## INSTRUCTIONS TO FOLLOW:
Reproduce the data exactly and drop any pictures it holds.

────────

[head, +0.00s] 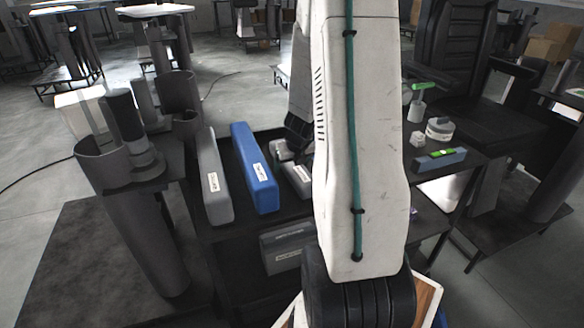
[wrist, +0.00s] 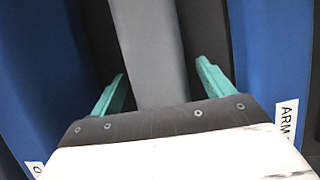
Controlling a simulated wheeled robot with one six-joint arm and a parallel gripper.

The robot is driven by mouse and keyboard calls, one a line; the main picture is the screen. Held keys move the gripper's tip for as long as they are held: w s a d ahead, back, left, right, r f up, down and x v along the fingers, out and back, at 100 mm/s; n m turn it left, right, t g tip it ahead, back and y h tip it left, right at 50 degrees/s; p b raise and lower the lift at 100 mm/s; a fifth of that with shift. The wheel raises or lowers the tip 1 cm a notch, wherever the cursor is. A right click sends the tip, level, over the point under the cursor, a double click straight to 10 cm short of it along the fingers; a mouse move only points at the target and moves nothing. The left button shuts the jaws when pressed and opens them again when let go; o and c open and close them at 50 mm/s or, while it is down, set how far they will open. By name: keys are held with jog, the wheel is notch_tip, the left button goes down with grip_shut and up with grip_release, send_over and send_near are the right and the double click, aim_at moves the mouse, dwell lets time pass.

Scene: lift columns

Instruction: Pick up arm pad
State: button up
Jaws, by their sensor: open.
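In the wrist view, my gripper (wrist: 160,85) is open, with its two teal fingers on either side of a grey bar (wrist: 150,50). I cannot tell whether they touch it. A blue pad (wrist: 262,50) at the right carries a white label that starts "ARM"; the rest is cut off. Another blue piece (wrist: 35,80) with a partly seen label is at the left. In the head view, a long blue pad (head: 254,165) with a label too small to read lies on a dark rack. My fingers are hidden there behind my arm.
A long grey pad (head: 213,180) lies left of the blue one. Smaller grey labelled pieces (head: 299,180) lie right of it. Dark upright cylinders (head: 140,230) stand at the left. A side table (head: 470,180) at the right holds small items. Open floor (head: 240,85) lies beyond.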

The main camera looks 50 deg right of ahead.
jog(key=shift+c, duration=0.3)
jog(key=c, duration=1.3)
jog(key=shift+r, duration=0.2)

────────

## REPLY TO THE EXERCISE:
[head, +0.00s] 
[wrist, +0.00s] 
Controlling a simulated wheeled robot with one six-joint arm and a parallel gripper.

The robot is driven by mouse and keyboard calls, one a line; the main picture is the screen. Held keys move the gripper's tip for as long as they are held: w s a d ahead, back, left, right, r f up, down and x v along the fingers, out and back, at 100 mm/s; n m turn it left, right, t g tip it ahead, back and y h tip it left, right at 50 degrees/s; p b raise and lower the lift at 100 mm/s; a fifth of that with shift. The wheel raises or lowers the tip 1 cm a notch, wherever the cursor is. A right click sends the tip, level, over the point under the cursor, a double click straight to 10 cm short of it along the fingers; a mouse move only points at the target and moves nothing. The left button shuts the jaws when pressed and opens them again when let go; o and c open and close them at 50 mm/s or, while it is down, set how far they will open. By name: keys are held with jog, the wheel is notch_tip, the left button goes down with grip_shut and up with grip_release, send_over and send_near are the right and the double click, aim_at moves the mouse, dwell lets time pass.

Scene: lift columns

Instruction: Pick up arm pad
State: button up
Jaws, by their sensor: open.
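In the wrist view, my gripper (wrist: 160,85) is open, with its two teal fingers on either side of a grey bar (wrist: 150,50). I cannot tell whether they touch it. A blue pad (wrist: 262,50) at the right carries a white label that starts "ARM"; the rest is cut off. Another blue piece (wrist: 35,80) with a partly seen label is at the left. In the head view, a long blue pad (head: 254,165) with a label too small to read lies on a dark rack. My fingers are hidden there behind my arm.
A long grey pad (head: 213,180) lies left of the blue one. Smaller grey labelled pieces (head: 299,180) lie right of it. Dark upright cylinders (head: 140,230) stand at the left. A side table (head: 470,180) at the right holds small items. Open floor (head: 240,85) lies beyond.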

The main camera looks 50 deg right of ahead.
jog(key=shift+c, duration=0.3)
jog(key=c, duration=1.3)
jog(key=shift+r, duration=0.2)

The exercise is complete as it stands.